* START Provided data *

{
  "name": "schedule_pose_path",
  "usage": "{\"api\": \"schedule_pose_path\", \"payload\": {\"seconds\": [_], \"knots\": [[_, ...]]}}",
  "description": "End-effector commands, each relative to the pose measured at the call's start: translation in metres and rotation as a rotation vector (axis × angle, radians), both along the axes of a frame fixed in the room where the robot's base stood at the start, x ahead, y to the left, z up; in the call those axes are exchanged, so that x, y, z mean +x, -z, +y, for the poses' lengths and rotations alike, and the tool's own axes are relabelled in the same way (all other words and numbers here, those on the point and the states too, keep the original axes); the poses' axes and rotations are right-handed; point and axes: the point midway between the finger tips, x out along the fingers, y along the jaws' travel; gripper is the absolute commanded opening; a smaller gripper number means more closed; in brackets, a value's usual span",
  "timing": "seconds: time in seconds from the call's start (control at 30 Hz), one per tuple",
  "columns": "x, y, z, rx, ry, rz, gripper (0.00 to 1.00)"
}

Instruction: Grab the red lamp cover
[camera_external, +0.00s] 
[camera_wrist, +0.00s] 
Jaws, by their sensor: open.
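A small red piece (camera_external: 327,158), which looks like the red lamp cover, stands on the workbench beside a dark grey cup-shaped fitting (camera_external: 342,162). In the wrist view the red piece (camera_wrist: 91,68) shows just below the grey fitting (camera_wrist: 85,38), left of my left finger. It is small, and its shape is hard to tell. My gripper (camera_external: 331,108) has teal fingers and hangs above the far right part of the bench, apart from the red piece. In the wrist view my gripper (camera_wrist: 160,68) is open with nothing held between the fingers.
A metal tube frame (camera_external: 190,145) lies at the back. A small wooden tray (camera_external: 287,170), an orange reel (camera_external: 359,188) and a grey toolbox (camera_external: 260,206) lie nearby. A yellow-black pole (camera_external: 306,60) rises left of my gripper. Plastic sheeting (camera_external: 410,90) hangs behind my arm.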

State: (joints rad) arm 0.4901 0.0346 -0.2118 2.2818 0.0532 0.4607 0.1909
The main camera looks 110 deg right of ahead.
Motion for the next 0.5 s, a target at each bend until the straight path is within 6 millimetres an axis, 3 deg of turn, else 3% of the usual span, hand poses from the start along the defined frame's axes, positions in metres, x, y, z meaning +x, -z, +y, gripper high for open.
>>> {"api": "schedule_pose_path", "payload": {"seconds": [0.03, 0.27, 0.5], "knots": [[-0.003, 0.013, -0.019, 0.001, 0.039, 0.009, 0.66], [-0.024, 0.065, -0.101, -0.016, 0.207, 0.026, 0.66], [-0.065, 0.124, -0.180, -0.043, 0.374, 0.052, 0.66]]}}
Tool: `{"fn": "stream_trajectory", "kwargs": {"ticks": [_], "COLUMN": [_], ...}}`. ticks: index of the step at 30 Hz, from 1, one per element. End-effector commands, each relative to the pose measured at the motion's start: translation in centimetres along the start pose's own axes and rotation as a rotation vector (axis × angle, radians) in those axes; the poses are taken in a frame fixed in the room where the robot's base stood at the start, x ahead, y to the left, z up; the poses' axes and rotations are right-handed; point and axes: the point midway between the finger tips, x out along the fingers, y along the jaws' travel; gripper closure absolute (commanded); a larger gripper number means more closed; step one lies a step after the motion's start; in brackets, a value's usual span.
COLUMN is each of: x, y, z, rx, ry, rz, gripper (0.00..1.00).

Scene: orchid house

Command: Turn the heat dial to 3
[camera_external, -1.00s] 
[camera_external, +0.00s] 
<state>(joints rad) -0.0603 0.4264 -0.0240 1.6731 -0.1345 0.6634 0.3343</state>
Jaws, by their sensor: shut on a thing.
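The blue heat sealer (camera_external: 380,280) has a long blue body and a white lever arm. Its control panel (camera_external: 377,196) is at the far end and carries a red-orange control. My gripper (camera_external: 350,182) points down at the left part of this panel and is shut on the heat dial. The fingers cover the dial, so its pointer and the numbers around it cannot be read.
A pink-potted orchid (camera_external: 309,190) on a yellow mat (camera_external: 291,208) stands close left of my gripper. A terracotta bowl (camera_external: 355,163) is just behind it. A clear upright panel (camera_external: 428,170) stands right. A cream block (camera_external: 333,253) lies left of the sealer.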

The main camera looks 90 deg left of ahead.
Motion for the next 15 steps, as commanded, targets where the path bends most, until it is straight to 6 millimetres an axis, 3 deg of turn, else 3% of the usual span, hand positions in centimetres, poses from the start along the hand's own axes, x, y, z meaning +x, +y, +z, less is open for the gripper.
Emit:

* END Provided data *

Exercise prompt: From the line containing "COLUMN is each" through the final line of the listing above, retype every line exactly; leave out everything else.

Solution for this problem:
COLUMN is each of: x, y, z, rx, ry, rz, gripper (0.00..1.00).

Scene: orchid house

Command: Turn the heat dial to 3
[camera_external, -1.00s] 
[camera_external, +0.00s] 
<state>(joints rad) -0.0603 0.4264 -0.0240 1.6731 -0.1345 0.6634 0.3343</state>
Jaws, by their sensor: shut on a thing.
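The blue heat sealer (camera_external: 380,280) has a long blue body and a white lever arm. Its control panel (camera_external: 377,196) is at the far end and carries a red-orange control. My gripper (camera_external: 350,182) points down at the left part of this panel and is shut on the heat dial. The fingers cover the dial, so its pointer and the numbers around it cannot be read.
A pink-potted orchid (camera_external: 309,190) on a yellow mat (camera_external: 291,208) stands close left of my gripper. A terracotta bowl (camera_external: 355,163) is just behind it. A clear upright panel (camera_external: 428,170) stands right. A cream block (camera_external: 333,253) lies left of the sealer.

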The main camera looks 90 deg left of ahead.
Motion for the next 15 steps, as commanded, targets where the path bends most, until it is straight to 6 millimetres an axis, 3 deg of turn, else 3% of the usual span, hand positions in centimetres, poses from the start along the hand's own axes, x, y, z meaning +x, +y, +z, less is open for the gripper.
Emit:

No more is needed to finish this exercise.